McConnell noted the measures had overwhelming bipartisan support, as evidenced by ratification of an updated pact with Spain (Treaty Doc. 113-4). That treaty, ratified by Spain in 2013 and submitted to the Senate the following year, sailed through on a 94-2 vote Tuesday. It requires a two-thirds vote to ratify treaties in the Senate.
The treaty with Switzerland was ratified by a vote of 95-2 Wednesday; the Japan accord was ratified by the same margin. Paul and Mike Lee, R-Utah, were the only “no” votes on all three.
The Luxembourg pact was ratified 93-3, with Senate Minority Whip Richard J. Durbin, D-Ill., joining the two Republicans in opposition. On Tuesday, Durbin gave a floor speech singling out the Luxembourg tax treaty as an example of misplaced priorities, when instead GOP leaders should be bringing up legislation to lower the cost of prescription drugs.
“When you look at the issues that most American families want us to address, I would say the tax treaty with Luxembourg is low on the list,” Durbin said.
‘Severely damaged and short-circuited’
Paul on Tuesday disputed claims he has held up the treaties, instead blaming McConnell for the delays.

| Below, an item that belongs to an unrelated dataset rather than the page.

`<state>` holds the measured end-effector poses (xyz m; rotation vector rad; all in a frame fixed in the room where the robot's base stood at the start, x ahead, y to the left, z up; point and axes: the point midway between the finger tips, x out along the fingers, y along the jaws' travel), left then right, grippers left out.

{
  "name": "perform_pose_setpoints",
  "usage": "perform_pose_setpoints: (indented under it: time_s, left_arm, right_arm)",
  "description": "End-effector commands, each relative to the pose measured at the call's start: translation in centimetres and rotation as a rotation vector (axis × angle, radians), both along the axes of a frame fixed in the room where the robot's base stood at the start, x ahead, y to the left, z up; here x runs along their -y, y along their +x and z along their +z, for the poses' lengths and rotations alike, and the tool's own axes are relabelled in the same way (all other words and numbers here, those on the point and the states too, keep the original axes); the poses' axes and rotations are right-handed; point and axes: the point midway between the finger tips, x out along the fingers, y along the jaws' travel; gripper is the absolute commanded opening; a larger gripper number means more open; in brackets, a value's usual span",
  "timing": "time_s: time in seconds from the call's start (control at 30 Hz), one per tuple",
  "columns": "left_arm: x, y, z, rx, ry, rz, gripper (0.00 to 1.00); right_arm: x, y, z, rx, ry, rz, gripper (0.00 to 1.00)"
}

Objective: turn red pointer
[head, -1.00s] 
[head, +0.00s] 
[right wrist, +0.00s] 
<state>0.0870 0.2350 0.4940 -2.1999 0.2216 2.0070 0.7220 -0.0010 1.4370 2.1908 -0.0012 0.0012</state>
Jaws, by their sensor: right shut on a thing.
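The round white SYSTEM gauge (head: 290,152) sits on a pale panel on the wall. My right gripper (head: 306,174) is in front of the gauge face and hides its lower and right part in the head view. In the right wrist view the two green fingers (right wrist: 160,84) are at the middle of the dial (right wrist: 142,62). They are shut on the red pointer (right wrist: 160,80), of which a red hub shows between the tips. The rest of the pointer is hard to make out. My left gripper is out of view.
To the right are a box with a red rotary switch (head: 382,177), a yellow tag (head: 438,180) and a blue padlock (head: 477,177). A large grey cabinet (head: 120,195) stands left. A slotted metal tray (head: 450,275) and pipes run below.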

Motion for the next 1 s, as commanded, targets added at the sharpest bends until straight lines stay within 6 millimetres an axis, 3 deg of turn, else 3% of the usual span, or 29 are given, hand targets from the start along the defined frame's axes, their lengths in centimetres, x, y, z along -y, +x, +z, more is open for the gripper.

“The fact that this legislation hasn’t come up for several years is really due to the fact that the Republican leader has failed to engage in any meaningful compromise or discussion over these,” he said. “This process has been severely damaged and short-circuited by the Republican leader choosing to push this forward and destroy the negotiations that we were having at the time” with the Trump administration.

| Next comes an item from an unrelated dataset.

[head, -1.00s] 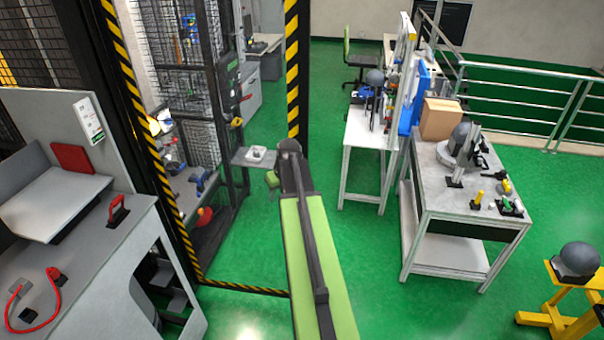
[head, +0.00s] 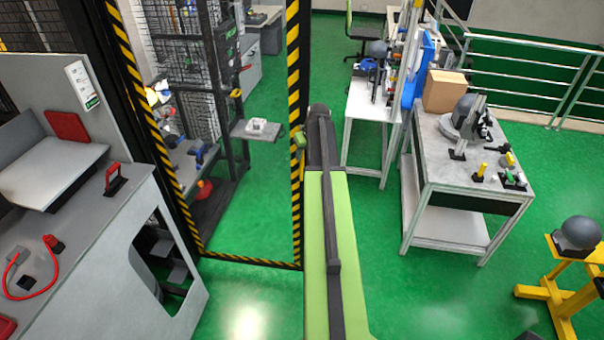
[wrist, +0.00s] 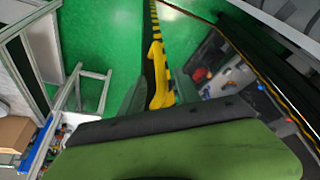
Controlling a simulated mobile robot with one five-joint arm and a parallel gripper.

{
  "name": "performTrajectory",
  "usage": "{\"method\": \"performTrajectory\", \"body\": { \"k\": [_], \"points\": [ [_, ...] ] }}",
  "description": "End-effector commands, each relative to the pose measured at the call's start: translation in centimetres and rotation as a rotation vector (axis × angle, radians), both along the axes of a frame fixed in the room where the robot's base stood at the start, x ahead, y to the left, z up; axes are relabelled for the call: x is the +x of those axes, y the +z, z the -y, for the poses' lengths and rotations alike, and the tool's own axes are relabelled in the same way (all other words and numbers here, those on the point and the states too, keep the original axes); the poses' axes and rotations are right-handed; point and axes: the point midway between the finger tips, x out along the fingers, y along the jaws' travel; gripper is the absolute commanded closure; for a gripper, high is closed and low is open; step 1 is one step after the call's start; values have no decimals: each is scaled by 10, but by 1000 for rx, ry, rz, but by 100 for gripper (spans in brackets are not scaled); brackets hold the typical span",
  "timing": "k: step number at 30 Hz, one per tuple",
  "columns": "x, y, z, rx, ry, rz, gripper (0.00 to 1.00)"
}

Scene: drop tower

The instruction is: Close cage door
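A tall yellow-and-black striped upright (head: 293,90) stands in the middle of the head view, joined to a striped bottom edge. Whether this is the cage door or its frame, I cannot tell. In the wrist view, a yellow handle (wrist: 157,75) sits along a striped edge (wrist: 154,22). My gripper (head: 302,140) is close to the upright in the head view. In the wrist view, its fingers (wrist: 160,98) lie on either side of the handle, apart from each other. Contact with the handle cannot be made out.
A grey console (head: 90,210) with red handles stands at left. Inside the cage are a shelf (head: 255,130) and dark racks. A workbench (head: 465,205) and a white table (head: 365,132) stand at right, with a yellow stand (head: 555,290) nearer. Green floor lies between.

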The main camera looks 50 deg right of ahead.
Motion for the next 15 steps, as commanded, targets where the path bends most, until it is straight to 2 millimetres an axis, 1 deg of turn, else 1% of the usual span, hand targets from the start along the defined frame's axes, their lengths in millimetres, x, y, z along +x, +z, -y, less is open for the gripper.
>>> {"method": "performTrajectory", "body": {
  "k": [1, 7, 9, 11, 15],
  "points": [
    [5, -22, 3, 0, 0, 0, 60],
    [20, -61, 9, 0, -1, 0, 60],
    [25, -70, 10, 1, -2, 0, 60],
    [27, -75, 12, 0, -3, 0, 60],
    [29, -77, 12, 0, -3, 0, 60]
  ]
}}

Paul complained that because of these treaties, many of the 8 million Americans living overseas will not “have any kind of protection of their privacy.” Instead, the IRS will be able to acquire “bulk exchanges of financial records” with little restraint, he said.

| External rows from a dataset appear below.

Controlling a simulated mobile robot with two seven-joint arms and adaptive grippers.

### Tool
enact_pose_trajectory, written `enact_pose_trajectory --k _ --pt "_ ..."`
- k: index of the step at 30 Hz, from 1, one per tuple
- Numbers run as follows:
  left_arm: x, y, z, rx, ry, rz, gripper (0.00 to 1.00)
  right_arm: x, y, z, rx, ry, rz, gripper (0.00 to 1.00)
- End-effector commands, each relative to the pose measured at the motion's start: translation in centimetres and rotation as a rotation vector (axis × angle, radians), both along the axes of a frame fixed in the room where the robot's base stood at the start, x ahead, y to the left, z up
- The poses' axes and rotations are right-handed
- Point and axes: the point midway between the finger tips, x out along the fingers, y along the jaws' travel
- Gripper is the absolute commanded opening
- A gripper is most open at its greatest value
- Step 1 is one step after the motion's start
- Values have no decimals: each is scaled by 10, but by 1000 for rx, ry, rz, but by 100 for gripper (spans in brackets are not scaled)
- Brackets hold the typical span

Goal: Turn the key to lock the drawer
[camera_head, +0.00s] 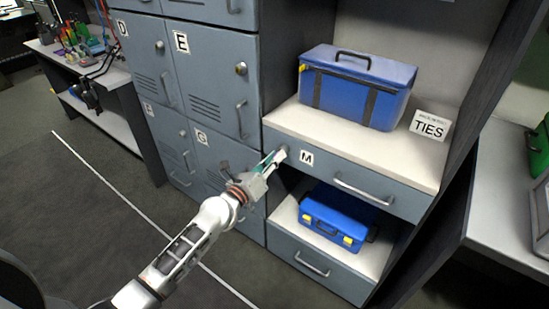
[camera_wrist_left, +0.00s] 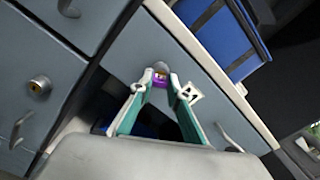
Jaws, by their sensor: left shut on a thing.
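The drawer marked M (camera_head: 330,172) has a grey-blue front and sits flush under a white shelf top; it appears closed. Its handle (camera_head: 363,190) is right of the label. My left gripper (camera_head: 279,157) reaches the upper left corner of this drawer front, at the lock. In the left wrist view, the gripper (camera_wrist_left: 160,82) is shut on a small purple key (camera_wrist_left: 160,81) in front of the round grey lock (camera_wrist_left: 161,66). The fingertips hide much of the key, and its turn angle is unclear. My right gripper is not in view.
A blue toolbox (camera_head: 357,88) and a TIES sign (camera_head: 429,125) stand on the shelf above. A smaller blue toolbox (camera_head: 338,215) is below the drawer. Grey lockers (camera_head: 212,80) rise close on the left. The floor in front is clear.

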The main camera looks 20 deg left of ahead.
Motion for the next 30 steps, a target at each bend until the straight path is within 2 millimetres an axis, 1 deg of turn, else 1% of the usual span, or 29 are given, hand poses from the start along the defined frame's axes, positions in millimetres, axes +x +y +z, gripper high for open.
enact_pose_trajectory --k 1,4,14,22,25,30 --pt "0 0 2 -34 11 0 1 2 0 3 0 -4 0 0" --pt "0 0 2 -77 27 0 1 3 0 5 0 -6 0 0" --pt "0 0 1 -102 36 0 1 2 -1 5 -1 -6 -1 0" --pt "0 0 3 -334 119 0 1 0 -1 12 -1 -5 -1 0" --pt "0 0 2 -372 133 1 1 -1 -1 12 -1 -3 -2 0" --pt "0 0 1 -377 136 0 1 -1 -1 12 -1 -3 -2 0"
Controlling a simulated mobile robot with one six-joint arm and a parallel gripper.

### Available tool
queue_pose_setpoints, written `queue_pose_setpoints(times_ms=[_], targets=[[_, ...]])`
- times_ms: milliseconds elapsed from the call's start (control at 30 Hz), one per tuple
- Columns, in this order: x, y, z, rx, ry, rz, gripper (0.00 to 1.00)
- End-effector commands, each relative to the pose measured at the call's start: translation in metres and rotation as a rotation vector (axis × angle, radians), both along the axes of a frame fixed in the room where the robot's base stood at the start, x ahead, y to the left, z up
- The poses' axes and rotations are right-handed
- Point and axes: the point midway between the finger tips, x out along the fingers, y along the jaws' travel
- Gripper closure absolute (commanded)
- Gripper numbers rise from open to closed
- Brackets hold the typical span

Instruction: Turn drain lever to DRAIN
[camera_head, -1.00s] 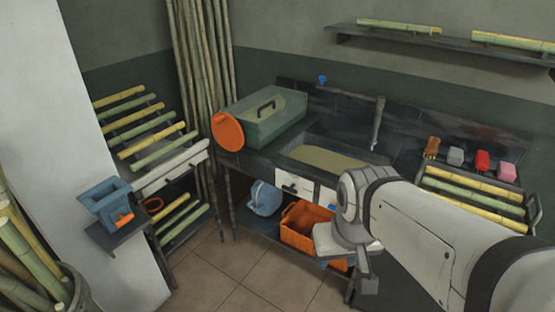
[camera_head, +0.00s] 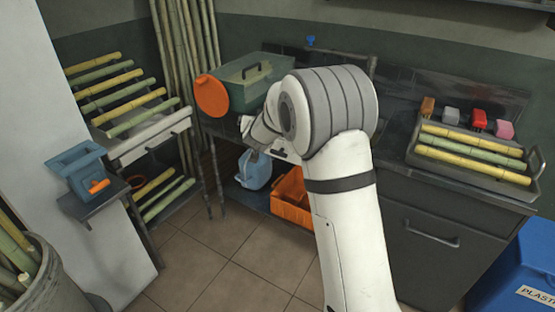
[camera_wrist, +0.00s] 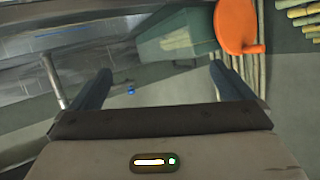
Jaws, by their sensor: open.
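A white panel (camera_head: 284,153) with a dark handle-like part shows on the front under the sink counter, partly hidden behind my arm. I cannot tell for sure whether that part is the drain lever, and no DRAIN label is readable. My gripper (camera_wrist: 160,78) is open and empty in the wrist view, its two dark blue fingers wide apart. In the head view my wrist is in front of the counter, just left of the panel, and the fingertips cannot be made out. The wrist view shows no lever between the fingers.
A green box (camera_head: 245,80) with an orange disc (camera_head: 211,95) stands on the counter. A blue jug (camera_head: 254,170) and an orange crate (camera_head: 291,200) sit on the shelf below. A blue holder (camera_head: 78,170) is at left. The floor in front is clear.

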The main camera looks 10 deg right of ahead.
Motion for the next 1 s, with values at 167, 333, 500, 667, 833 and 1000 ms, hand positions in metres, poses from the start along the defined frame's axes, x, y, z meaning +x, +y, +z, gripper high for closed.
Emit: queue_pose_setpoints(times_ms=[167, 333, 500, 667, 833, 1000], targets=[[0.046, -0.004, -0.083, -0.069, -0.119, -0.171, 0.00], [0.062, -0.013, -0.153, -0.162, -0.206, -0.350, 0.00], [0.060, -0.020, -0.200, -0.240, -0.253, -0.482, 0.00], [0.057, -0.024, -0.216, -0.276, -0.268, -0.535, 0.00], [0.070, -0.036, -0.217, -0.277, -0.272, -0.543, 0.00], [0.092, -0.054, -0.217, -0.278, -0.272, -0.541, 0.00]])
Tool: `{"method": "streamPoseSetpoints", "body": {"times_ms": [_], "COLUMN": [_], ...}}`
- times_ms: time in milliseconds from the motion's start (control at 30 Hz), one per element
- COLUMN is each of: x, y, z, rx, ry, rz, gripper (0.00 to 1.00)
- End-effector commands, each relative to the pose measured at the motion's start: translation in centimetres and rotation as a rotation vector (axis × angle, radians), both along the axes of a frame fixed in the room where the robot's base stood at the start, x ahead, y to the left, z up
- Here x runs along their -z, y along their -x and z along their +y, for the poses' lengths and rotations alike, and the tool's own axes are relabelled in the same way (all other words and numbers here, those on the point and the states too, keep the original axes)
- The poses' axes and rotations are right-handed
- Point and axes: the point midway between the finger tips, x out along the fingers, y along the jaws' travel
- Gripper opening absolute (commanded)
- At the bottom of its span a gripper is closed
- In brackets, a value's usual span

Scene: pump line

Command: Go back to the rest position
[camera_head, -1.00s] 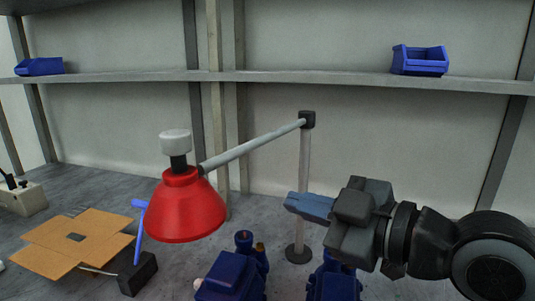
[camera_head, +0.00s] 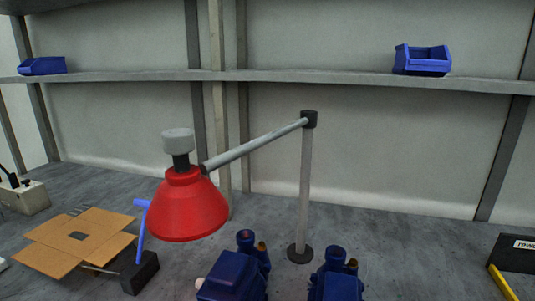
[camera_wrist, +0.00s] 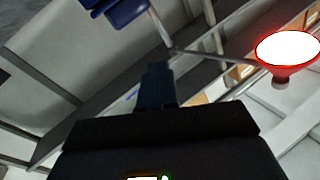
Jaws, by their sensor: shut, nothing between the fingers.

“I’m very, very concerned that over time, particularly with technology, that the IRS is gaining too much power at the push of a button to simply sift through our bank accounts looking for anomalies,” Paul said.
The four treaties receiving votes this week, along with pending pacts with Poland, Chile and Hungary, are with countries whose citizens and companies have a combined $1.2 trillion in U.S. investments, according to McConnell.
“We’re talking about a serious economic impact,” McConnell said in a floor speech Tuesday.
McConnell said North American Stainless has paid $60 million in taxes over three decades. He also pointed to the more than 1,000 Kentuckians employed by Switzerland’s Nestlé at its central Kentucky facility where it makes Hot Pockets, which McConnell called “a culinary staple of busy family workers and college students everywhere.”
McConnell, who is up for reelection in 2020, said the treaties were “painstakingly negotiated updates to existing agreements” about how commerce will be taxed and which country will do the taxing. That will mean “less confusion, more certainty and often fewer taxes for U.S. job creators.”